Josh Boone is currently attached to direct Anne Rice’s The Vampire Chronicles and Stephen King’s The Stand, and now he’s signed on to adapt and direct the movie adaptation of another horror-tinged novel, and another Stephen King one at that.

Deadline reports that The Fault In Our Stars director has written and will direct a film based on King’s recent supernatural novel Revival. The book, which was published in 2014, is about “a charismatic preacher who loses his faith when his wife and child are killed in a tragic accident. Unhinged from the religion that grounded and gave him a conscience, the preacher becomes ruthless in his experimentation into the healing but dangerous power of electrical current, positioning him to act as God-like faith healer and opening a terrifying Pandora’s Box. Intertwined with the preacher is a young man with demons of his own, who has benefited from the preacher’s talents and becomes a reluctant accomplice to his deadly obsession.”

As previously mentioned, Boone isn’t exactly short on projects (he’s also linked to a standalone X-Men movie X-Men: The New Mutants), but he’s looking to make Revival this year and has apparently started lining up actors.

Deadline also reaffirms Boone’s commitment to the long, long-gestating adaptation of The Stand. Apparently he’s got the script written and “verbal commitments” from plenty of actors, but Warner Bros’ option has lapsed and it’s up to CBS Studios to figure out which studio they want to set it up with (Lionsgate is mentioned as an option).

While we kind of want Boone to hurry up and get on with The Stand and The Vampire Chronicles, Revival is definitely a King novel that could work beautifully on the big screen, and there’s some nice quotes in the Deadline article about his attachment to the author.

“I’ve read every book Stephen King has written, multiple times; he taught me how to write characters,” Boone said. When I read The Stand, it was literally from under my bed. I was raised by evangelical Christians, who believed in The Rapture. I wasn’t allowed to read Stephen King books for a large part of my childhood. I ripped the cover off this Frank E. Peretti book This Present Darkness, a Christian bestseller, and put it on The Stand, because they were roughly the same size. I would read these books under the bed and hide them in the box spring, like normal kids stashed their pornography. My mom found my King stash and they burned the books in the fireplace. I still have a picture in a photo album of this giant pile of ashes in my parents’ fireplace.”

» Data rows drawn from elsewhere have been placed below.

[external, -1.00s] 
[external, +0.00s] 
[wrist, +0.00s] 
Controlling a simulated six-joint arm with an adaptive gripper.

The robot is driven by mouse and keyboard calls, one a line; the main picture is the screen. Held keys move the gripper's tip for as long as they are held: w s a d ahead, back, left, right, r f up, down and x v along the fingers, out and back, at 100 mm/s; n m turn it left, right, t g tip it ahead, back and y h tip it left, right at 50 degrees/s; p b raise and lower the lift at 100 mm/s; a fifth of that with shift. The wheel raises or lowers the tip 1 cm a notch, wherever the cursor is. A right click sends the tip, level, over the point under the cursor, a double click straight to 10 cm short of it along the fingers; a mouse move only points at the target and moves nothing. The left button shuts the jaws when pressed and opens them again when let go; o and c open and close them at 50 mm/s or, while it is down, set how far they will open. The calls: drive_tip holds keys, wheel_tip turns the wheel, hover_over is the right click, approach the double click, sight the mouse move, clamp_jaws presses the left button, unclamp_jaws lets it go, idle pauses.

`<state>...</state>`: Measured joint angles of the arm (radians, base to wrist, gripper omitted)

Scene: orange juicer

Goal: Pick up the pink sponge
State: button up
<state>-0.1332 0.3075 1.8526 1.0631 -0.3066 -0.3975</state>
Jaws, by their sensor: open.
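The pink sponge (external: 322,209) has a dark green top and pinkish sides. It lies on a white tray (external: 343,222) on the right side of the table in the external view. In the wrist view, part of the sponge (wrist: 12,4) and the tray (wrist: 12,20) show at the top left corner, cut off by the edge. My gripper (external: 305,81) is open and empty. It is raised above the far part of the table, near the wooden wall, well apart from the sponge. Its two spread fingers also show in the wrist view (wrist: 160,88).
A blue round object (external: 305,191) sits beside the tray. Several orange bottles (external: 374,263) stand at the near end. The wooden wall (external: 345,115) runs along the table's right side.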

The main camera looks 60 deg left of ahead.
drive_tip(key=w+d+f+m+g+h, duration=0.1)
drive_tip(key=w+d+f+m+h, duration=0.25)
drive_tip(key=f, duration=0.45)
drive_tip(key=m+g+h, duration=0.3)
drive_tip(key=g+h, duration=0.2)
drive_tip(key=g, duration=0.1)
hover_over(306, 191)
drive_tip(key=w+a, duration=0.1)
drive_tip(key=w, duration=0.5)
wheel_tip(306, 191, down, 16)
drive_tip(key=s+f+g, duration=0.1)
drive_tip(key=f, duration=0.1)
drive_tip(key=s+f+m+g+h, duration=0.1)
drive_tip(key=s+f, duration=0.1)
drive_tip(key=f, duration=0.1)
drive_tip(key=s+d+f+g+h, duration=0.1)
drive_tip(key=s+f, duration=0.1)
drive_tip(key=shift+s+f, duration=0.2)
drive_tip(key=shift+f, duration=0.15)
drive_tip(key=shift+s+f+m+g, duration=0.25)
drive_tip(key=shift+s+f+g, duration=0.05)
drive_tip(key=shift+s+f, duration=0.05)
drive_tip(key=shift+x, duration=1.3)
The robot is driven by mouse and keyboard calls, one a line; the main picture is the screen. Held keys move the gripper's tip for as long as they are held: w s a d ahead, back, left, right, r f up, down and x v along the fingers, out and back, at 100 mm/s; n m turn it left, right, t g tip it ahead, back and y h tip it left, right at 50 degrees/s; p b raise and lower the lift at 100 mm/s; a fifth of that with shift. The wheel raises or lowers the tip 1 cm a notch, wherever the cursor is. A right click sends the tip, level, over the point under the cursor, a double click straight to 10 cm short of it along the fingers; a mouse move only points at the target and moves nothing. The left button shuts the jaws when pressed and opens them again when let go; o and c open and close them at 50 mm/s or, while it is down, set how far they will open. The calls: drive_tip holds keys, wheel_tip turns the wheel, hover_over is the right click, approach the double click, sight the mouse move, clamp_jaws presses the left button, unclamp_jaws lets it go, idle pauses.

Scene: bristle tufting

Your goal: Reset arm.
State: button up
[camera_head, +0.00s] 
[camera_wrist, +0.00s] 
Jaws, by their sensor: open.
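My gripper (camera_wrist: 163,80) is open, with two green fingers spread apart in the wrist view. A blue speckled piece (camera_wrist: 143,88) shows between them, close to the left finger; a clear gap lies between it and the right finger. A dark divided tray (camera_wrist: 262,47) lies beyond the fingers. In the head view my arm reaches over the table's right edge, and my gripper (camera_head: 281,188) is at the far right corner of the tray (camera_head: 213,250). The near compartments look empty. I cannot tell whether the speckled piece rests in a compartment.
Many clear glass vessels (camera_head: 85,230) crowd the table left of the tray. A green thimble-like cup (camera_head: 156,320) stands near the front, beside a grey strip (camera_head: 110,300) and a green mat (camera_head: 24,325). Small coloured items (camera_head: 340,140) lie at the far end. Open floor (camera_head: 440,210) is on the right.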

“When I read Revival, I was like, man, did you write this for me? I’d been on both sides of that pendulum. I call myself a non-believer, now, and when I moved to LA, it was like Neo being pulled out of The Matrix. Oh, my god, none of that stuff is true! But it was what I’d been taught and what I believed in since childhood. I believed in the devil, in Jesus, and even now as a non-believer, I’m still fascinated by that world and Revival is the scariest thing he’s written since Pet Sematary. He tricks you, drawing you in gently, with that narrator’s voice and a long time span that reminds you of The Shawshank Redemption or The Green Mile, and then he pulls that rug from under you in that last act and you’re like, oh my god, what have I gotten myself into? The secret of electricity starts as this wonderful thing and it gets progressively darker. Jamie calls Charles on it, but sticks around, because he, like the rest of us, wants to know what’s on the other side. It’s powerhouse stuff, and two of the best characters he has written since Annie Wilkes [played by Kathy Bates in an Oscar-winning turn in Misery]. I still intend to make The Stand, but I need more time, and when I asked Steve about Revival, he put me together with Mike De Luca.”